--- START ---
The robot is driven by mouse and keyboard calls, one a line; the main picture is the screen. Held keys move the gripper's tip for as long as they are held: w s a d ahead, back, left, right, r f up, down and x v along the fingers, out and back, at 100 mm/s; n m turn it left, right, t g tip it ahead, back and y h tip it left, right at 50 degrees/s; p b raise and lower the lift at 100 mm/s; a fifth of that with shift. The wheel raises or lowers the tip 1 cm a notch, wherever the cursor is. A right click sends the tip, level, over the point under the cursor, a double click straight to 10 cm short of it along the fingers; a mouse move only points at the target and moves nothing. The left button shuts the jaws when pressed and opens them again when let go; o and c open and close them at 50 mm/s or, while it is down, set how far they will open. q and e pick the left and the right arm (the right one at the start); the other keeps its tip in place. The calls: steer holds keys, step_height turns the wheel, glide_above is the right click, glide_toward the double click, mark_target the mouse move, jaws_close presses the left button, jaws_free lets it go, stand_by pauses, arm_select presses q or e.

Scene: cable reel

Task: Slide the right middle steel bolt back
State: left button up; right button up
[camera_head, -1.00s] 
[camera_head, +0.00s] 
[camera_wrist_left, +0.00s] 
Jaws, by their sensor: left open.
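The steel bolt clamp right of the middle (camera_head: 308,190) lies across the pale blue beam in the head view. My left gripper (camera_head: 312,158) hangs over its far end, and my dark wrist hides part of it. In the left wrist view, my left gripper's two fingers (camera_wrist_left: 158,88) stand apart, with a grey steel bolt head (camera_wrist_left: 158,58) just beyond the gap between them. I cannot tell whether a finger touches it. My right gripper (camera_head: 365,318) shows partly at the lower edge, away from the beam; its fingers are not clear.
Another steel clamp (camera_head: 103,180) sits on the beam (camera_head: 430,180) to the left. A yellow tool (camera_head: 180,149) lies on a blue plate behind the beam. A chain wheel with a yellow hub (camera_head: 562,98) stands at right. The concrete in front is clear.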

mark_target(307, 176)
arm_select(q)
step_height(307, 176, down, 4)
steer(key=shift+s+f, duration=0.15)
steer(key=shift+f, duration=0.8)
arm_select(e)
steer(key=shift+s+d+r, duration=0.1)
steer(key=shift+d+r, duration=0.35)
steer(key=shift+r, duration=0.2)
--- END ---
* _What you are asked to do_
From the listing above, output exactly the run of lines that starts with the line containing "Scene: cable reel" and ends with the line containing "[camera_wrist_left, +0.00s]".

* _Completed exercise_
Scene: cable reel

Task: Slide the right middle steel bolt back
State: left button up; right button up
[camera_head, -1.00s] 
[camera_head, +0.00s] 
[camera_wrist_left, +0.00s] 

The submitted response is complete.